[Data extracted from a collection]
● ● ● ●

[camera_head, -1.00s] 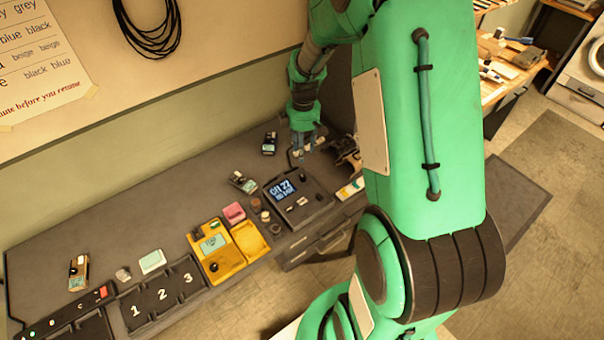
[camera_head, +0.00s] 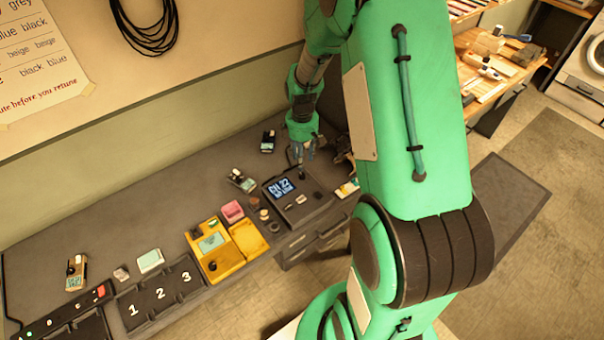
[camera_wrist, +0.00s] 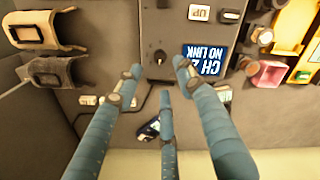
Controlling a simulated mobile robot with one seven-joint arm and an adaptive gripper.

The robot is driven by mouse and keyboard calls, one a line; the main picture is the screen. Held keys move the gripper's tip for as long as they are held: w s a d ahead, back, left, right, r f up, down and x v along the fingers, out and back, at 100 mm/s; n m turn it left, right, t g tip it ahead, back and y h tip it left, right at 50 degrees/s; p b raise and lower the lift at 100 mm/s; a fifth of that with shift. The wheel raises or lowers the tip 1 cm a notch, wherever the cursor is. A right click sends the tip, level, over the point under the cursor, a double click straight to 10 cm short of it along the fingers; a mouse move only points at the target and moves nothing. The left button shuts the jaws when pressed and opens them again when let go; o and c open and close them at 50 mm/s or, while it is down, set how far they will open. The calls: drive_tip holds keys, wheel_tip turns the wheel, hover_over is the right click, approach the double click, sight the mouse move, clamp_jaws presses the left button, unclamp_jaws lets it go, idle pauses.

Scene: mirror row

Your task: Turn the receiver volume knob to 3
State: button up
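The receiver (camera_head: 318,204) is a dark box on the bench with a lit blue display (camera_head: 281,188) reading "CH 22 NO LINK". The display shows upside down in the wrist view (camera_wrist: 203,59). A small dark round knob (camera_wrist: 160,57) stands on its panel beside the display; I take it for the volume knob. No scale or pointer setting is readable. My gripper (camera_wrist: 158,75) is open and empty, with two fingertips on either side of the knob and a third finger below it in the picture. In the head view my gripper (camera_head: 300,164) is just over the receiver's back edge.
A yellow meter (camera_head: 223,262), a pink box (camera_head: 232,211) and small round parts stand left of the receiver. A tray marked 1, 2, 3 (camera_head: 160,294) lies farther left. Holders (camera_wrist: 52,75) stand close on the other side. A small device (camera_head: 268,141) lies behind on the bench.

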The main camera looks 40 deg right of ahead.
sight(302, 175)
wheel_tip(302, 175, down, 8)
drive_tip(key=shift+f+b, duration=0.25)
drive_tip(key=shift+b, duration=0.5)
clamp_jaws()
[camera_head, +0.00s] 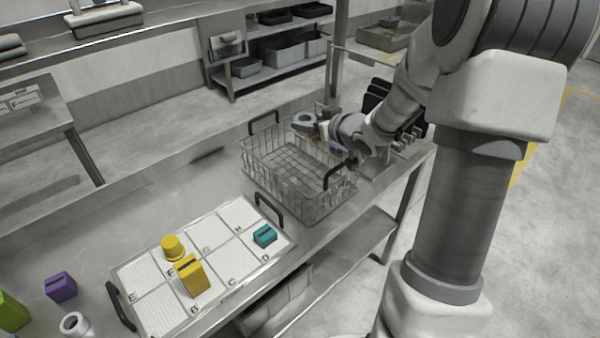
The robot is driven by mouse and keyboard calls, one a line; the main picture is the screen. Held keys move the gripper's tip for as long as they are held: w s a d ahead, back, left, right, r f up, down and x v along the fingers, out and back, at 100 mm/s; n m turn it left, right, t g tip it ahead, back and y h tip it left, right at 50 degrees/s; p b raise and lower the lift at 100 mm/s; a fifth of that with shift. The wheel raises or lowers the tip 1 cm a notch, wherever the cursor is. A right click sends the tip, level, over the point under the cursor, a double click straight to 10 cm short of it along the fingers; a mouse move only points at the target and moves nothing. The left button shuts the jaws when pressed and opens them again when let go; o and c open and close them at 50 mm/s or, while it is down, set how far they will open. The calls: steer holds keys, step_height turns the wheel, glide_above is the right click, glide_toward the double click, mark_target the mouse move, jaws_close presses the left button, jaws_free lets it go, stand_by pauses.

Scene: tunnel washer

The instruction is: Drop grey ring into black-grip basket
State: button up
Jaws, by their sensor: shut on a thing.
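The wire basket (262,177) with two black grips stands on the steel table, and its inside looks empty. The grey ring (303,118) is held above the basket's far side, clear of the basket floor. My gripper (311,122) is shut on the ring, with the arm reaching in from the right. The fingertips are small here and partly hidden by the ring and the wrist.
A lettered tray (215,262) with black handles holds a yellow cup (173,247), a yellow block (191,276) and a teal block (265,236). A purple block (60,287), a green block (12,312) and a pale ring-ended piece (74,324) lie at lower left. Black upright plates stand behind my arm.

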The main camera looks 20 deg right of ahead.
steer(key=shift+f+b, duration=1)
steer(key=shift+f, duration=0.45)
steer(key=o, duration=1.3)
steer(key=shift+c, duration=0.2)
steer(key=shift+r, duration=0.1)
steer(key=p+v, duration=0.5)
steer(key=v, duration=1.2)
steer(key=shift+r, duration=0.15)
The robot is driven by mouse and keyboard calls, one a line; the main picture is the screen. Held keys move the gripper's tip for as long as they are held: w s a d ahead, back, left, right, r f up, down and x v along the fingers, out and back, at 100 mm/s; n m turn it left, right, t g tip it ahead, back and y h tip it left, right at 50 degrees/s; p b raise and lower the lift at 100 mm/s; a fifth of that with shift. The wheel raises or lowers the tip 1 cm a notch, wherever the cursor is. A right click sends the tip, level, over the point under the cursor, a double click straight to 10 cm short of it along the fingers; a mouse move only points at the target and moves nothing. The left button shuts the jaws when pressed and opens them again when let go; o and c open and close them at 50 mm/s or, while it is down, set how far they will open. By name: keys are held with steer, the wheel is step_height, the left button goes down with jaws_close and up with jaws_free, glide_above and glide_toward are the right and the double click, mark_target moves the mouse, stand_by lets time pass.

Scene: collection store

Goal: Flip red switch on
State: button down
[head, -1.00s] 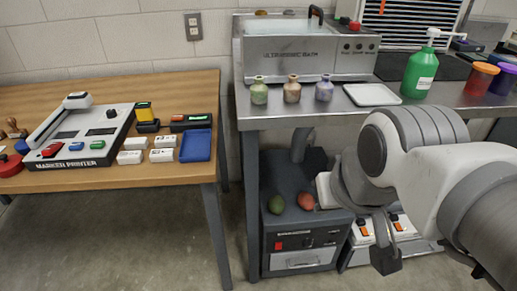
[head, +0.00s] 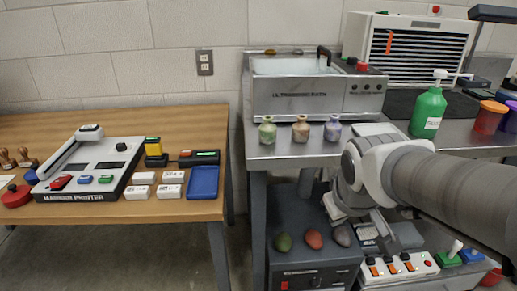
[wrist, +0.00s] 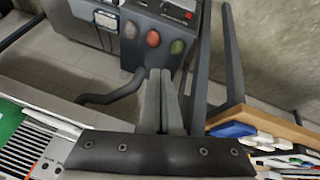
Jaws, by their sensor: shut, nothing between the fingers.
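A red block (head: 492,278), partly cut by the right arm and frame edge, sits low at the right beside a green switch block with a white lever (head: 449,256) and a blue one (head: 472,256). I cannot see its lever clearly. My gripper (wrist: 161,73) is shut and empty. In the head view my gripper (head: 383,222) hangs in front of the steel bench, left of and above the switch blocks, apart from them. The wrist view does not show the red block.
A white strip with orange rockers (head: 402,268) lies left of the switch blocks. A dark cabinet (head: 300,235) holding egg-shaped stones is left of my gripper. The steel bench (head: 285,158) overhangs above. A wooden table (head: 130,212) stands left; floor between is clear.

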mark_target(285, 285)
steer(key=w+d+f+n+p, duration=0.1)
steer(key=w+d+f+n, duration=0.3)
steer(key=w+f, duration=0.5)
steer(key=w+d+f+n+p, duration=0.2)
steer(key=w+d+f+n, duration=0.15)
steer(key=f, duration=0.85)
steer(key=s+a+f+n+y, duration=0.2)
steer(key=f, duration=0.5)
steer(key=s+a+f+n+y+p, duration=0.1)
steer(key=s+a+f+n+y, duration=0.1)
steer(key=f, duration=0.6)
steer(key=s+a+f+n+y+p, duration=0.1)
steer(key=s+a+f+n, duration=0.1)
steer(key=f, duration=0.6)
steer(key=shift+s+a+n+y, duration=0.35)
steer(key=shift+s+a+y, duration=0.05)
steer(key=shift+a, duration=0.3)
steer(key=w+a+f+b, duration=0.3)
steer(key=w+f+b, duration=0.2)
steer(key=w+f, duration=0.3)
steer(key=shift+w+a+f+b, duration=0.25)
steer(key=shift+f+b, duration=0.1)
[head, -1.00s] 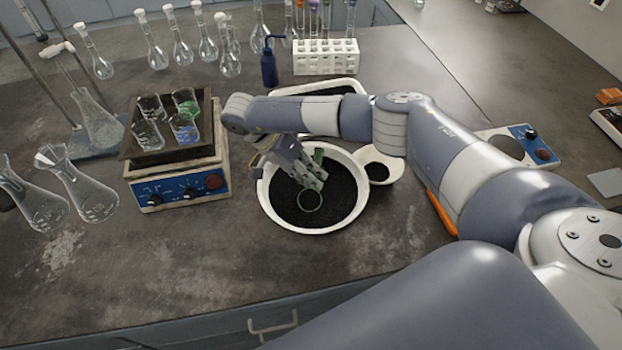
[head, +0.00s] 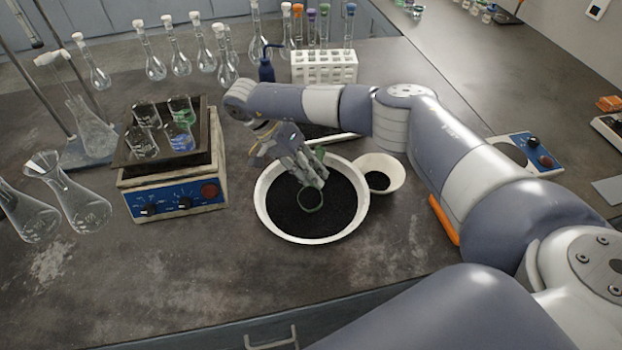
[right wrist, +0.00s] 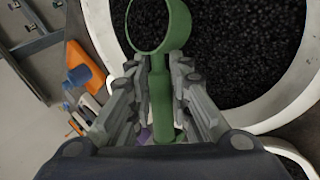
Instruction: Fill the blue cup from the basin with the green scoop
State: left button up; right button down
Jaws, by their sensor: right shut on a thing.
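The white basin (head: 262,212) holds black granules and stands in the middle of the bench. My right gripper (head: 312,172) is over the basin, shut on the handle of the green scoop (head: 310,199). In the right wrist view the scoop (right wrist: 162,95) runs between the fingers (right wrist: 160,75), its ring-shaped head over the granules. Black shows inside the ring; I cannot tell whether the scoop holds granules. The blue cup (head: 180,138) is a clear beaker with blue, on the tray of the shaker at left. My left gripper is not in view.
The shaker (head: 172,198) with its dark tray carries several beakers, one green (head: 181,108). A small white bowl (head: 392,166) stands right of the basin. Flasks stand at left and back, near a blue bottle (head: 266,68) and a white rack (head: 325,68). The front bench is clear.

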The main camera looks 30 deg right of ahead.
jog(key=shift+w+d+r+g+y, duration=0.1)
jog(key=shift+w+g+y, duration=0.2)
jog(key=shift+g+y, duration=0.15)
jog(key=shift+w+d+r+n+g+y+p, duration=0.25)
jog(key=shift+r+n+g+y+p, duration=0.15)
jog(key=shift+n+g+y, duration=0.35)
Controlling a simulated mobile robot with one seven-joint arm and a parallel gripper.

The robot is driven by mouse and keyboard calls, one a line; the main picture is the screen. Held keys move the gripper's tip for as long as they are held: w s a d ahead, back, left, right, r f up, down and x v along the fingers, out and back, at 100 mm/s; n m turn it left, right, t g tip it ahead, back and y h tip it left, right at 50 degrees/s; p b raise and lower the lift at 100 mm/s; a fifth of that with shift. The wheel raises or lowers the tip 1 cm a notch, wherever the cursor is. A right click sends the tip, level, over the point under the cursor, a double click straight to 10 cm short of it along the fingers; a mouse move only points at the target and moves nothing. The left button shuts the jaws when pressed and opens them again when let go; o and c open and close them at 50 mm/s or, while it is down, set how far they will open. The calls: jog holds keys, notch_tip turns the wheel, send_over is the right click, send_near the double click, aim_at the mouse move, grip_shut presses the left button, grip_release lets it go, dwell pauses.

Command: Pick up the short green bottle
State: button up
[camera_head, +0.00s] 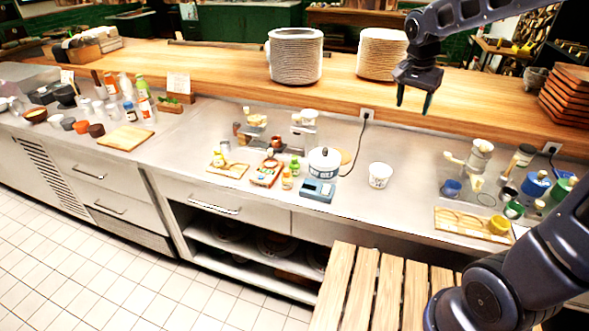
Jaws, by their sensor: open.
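A short green bottle (294,168) stands on the steel counter (345,205), left of the white lidded pot and behind a small bottle with an orange label. It looks upright and is small in the picture. My gripper (414,100) hangs from my arm at the upper right, fingers pointing down. It is open and empty, in front of the wooden shelf's right half, well to the right of and higher in the picture than the short green bottle.
A white pot (323,162), a blue-grey box (318,190) and a red-rimmed tray (266,173) crowd the bottle. A white cup (380,175) stands to the right. Plate stacks (295,57) stand on the wooden shelf (345,85).

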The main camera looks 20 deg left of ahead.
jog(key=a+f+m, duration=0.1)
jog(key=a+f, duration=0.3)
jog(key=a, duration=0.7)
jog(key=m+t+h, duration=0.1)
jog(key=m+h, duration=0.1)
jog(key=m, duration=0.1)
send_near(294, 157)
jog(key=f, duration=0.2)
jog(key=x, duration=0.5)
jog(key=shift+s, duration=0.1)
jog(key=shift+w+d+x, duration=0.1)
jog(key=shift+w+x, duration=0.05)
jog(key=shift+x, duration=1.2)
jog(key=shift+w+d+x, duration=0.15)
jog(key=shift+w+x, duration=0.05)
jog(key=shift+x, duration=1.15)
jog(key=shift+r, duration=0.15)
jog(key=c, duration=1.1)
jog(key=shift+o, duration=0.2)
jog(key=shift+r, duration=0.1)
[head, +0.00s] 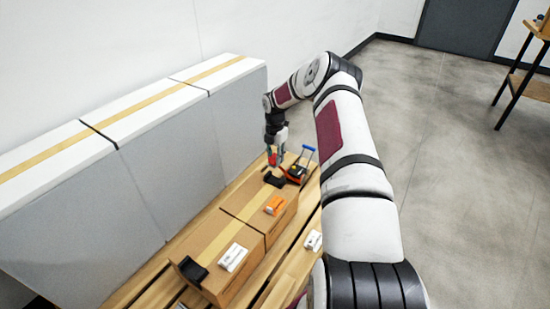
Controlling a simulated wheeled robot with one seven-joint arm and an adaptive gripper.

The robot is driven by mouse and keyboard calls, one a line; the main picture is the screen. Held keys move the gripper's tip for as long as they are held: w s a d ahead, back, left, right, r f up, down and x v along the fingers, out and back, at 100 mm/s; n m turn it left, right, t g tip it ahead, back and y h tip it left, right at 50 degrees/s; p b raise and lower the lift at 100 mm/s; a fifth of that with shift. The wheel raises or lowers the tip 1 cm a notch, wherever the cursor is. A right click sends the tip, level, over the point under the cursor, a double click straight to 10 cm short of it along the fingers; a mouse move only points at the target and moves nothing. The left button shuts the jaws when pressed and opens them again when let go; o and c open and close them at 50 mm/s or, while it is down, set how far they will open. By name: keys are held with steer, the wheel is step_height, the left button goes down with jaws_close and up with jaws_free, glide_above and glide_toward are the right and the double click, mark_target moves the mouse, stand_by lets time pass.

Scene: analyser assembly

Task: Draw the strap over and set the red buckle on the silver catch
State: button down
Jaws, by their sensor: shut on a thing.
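My gripper (275,161) points down over the far end of the cardboard boxes, in the middle of the head view. It is shut on a small red piece, which looks like the red buckle (271,157). The fingers hide part of the piece. I cannot make out the strap leading to it. I cannot pick out the silver catch either; it is too small or hidden. I cannot tell whether the red piece touches anything below.
Cardboard boxes (249,221) stand on a slatted wooden pallet (152,288). An orange tool with a blue handle (308,148) and a black holder (274,180) are near my gripper. Nearer lie an orange item (274,205), a white item (233,257) and another black holder (193,268). Large white-topped boxes (150,165) stand left.

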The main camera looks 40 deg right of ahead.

● ● ● ●

#### Task directions
Can you repeat, word for word, every line above from the one containing "Instruction: Fill the" down to the one containing "State: left button up; right button down", including both?

#### Result of this exercise
Instruction: Fill the blue cup from the basin with the green scoop
State: left button up; right button down

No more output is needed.